04-13 02:20:50 [INFO][org.apache.hadoop.mapreduce.lib.output.FileOutputCommitter][Driver] - File Output Committer Algorithm version is 2
04-13 02:20:50 [INFO][org.apache.hadoop.mapreduce.lib.output.FileOutputCommitter][Driver] - FileOutputCommitter skip cleanup _temporary folders under output directory:false, ignore cleanup failures: false
04-13 02:20:50 [INFO][org.apache.spark.sql.execution.datasources.SQLHadoopMapReduceCommitProtocol][Driver] - Using output committer class org.apache.hadoop.mapreduce.lib.output.FileOutputCommitter
04-13 02:20:50 [INFO][org.apache.spark.sql.catalyst.expressions.codegen.CodeGenerator][Driver] - Code generated in 11.517121 ms
04-13 02:20:50 [INFO][org.apache.spark.SparkContext][Driver] - Starting job: sql at SparkSqlJob.java:72
04-13 02:20:50 [INFO][org.apache.spark.scheduler.DAGScheduler][dag-scheduler-event-loop] - Got job 9 (sql at SparkSqlJob.java:72) with 3 output partitions
发现partition target size,原来我们配置的是256M,但是spark3.2生效的是2M。这个就是问题原因。
Spark 2.4 重分区代码逻辑
org.apache.spark.sql.execution.exchange.ExchangeCoordinator
// If minNumPostShufflePartitions is defined, it is possible that we need to use a
// value less than advisoryTargetPostShuffleInputSize as the target input size of
// a post shuffle task.
val totalPostShuffleInputSize = mapOutputStatistics.map(_.bytesByPartitionId.sum).sum
// The max at here is to make sure that when we have an empty table, we
// only have a single post-shuffle partition.
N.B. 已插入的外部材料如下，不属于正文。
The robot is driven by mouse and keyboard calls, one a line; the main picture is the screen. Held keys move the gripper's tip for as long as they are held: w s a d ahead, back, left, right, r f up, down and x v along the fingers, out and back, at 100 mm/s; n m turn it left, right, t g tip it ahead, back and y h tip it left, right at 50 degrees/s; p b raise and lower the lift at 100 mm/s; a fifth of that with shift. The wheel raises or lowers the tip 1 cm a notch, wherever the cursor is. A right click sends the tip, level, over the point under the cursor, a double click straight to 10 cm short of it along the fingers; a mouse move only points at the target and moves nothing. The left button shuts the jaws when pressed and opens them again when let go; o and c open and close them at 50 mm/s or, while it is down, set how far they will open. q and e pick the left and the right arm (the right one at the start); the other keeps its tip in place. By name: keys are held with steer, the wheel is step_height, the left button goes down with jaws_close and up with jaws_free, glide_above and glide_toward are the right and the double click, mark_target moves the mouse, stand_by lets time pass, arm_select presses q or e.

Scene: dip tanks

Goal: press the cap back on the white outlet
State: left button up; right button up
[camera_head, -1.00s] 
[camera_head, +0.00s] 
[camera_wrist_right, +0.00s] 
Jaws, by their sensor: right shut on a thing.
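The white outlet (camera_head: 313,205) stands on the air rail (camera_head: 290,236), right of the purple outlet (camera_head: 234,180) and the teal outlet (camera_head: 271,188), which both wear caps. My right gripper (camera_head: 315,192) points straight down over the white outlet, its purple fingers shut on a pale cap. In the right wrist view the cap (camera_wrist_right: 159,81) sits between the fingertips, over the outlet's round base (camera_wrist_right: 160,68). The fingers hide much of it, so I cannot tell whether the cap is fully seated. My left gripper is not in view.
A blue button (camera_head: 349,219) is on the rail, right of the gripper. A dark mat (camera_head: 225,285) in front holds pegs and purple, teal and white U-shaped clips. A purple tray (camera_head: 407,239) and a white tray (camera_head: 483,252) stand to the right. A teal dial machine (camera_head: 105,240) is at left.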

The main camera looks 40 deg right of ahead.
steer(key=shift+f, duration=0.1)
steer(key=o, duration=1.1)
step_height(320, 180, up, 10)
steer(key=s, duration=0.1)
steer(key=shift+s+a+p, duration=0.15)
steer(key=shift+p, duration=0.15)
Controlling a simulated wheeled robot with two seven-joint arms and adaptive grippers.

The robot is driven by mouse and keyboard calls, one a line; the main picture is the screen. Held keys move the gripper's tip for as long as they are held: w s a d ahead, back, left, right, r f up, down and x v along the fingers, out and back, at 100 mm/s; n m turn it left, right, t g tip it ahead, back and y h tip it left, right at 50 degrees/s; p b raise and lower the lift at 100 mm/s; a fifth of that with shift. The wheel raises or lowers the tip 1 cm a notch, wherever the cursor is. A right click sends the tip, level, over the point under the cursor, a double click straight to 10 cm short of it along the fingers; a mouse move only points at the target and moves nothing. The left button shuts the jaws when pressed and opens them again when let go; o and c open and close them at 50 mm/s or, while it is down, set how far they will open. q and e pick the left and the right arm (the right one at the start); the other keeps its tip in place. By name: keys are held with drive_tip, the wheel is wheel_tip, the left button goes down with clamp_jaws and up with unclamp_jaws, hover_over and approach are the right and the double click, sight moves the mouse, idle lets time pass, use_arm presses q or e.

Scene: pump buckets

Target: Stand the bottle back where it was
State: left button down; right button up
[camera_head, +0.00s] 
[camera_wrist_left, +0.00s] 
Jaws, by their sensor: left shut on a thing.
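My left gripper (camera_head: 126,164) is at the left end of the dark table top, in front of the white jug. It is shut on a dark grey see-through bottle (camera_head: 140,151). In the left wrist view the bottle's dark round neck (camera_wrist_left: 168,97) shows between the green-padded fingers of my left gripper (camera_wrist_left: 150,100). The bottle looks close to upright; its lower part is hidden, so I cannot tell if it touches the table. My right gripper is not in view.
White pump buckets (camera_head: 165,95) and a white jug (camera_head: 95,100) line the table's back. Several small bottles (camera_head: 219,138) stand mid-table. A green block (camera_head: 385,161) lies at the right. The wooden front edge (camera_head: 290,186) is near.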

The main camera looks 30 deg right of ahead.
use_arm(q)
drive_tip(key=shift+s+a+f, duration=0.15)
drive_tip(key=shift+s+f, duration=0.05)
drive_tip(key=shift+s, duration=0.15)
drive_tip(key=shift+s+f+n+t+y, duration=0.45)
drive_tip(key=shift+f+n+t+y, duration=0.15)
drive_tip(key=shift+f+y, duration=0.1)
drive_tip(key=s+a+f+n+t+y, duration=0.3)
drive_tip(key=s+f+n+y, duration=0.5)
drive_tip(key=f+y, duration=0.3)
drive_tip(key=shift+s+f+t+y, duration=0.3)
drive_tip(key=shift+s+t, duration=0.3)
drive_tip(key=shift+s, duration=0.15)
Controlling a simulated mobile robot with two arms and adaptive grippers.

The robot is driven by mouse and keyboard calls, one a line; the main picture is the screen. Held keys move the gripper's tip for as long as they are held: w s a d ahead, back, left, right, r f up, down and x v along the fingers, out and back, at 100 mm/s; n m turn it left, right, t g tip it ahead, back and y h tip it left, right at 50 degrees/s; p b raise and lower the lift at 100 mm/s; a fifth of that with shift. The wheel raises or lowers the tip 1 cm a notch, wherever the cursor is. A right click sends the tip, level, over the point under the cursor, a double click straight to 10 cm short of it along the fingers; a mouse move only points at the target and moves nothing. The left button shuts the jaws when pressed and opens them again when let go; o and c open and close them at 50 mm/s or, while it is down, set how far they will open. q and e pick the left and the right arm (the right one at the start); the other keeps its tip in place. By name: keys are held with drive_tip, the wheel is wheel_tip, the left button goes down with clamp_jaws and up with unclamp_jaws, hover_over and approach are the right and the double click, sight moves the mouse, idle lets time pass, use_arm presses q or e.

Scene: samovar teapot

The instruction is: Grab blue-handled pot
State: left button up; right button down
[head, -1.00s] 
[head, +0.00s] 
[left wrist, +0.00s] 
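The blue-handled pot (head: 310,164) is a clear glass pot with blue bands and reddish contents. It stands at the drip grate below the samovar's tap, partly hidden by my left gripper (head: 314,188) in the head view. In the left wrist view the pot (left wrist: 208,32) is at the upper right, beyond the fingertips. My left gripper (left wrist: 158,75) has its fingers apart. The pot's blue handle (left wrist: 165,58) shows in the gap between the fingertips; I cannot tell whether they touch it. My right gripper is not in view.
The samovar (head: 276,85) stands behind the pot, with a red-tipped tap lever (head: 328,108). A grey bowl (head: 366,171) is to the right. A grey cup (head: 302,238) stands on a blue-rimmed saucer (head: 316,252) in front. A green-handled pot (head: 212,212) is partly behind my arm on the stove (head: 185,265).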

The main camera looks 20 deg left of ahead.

// There is no particular reason that we pick 16. We just need a number to
// prevent maxPostShuffleInputSize from being set to 0.
val maxPostShuffleInputSize =
math.max(math.ceil(totalPostShuffleInputSize / minNumPostShufflePartitions.toDouble).toLong, 16)
val targetPostShuffleInputSize =
math.min(maxPostShuffleInputSize, advisoryTargetPostShuffleInputSize)
Spark 3.2 重分区代码逻辑
org.apache.spark.sql.execution.adaptive.ShufflePartitionsUtil
// If `minNumPartitions` is very large, it is possible that we need to use a value less than
// `advisoryTargetSize` as the target size of a coalesced task.
val totalPostShuffleInputSize = mapOutputStatistics.flatMap(_.map(_.bytesByPartitionId.sum)).sum
val maxTargetSize = math.ceil(totalPostShuffleInputSize / minNumPartitions.toDouble).toLong
// It's meaningless to make target size smaller than minPartitionSize.
val targetSize = maxTargetSize.min(advisoryTargetSize).max(minPartitionSize) //关键在这里
val shuffleIds = mapOutputStatistics.flatMap(_.map(_.shuffleId)).mkString(", ")
logInfo(s"For shuffle($shuffleIds), advisory target size: $advisoryTargetSize, " +
s"actual target size $targetSize, minimum partition size: $minPartitionSize")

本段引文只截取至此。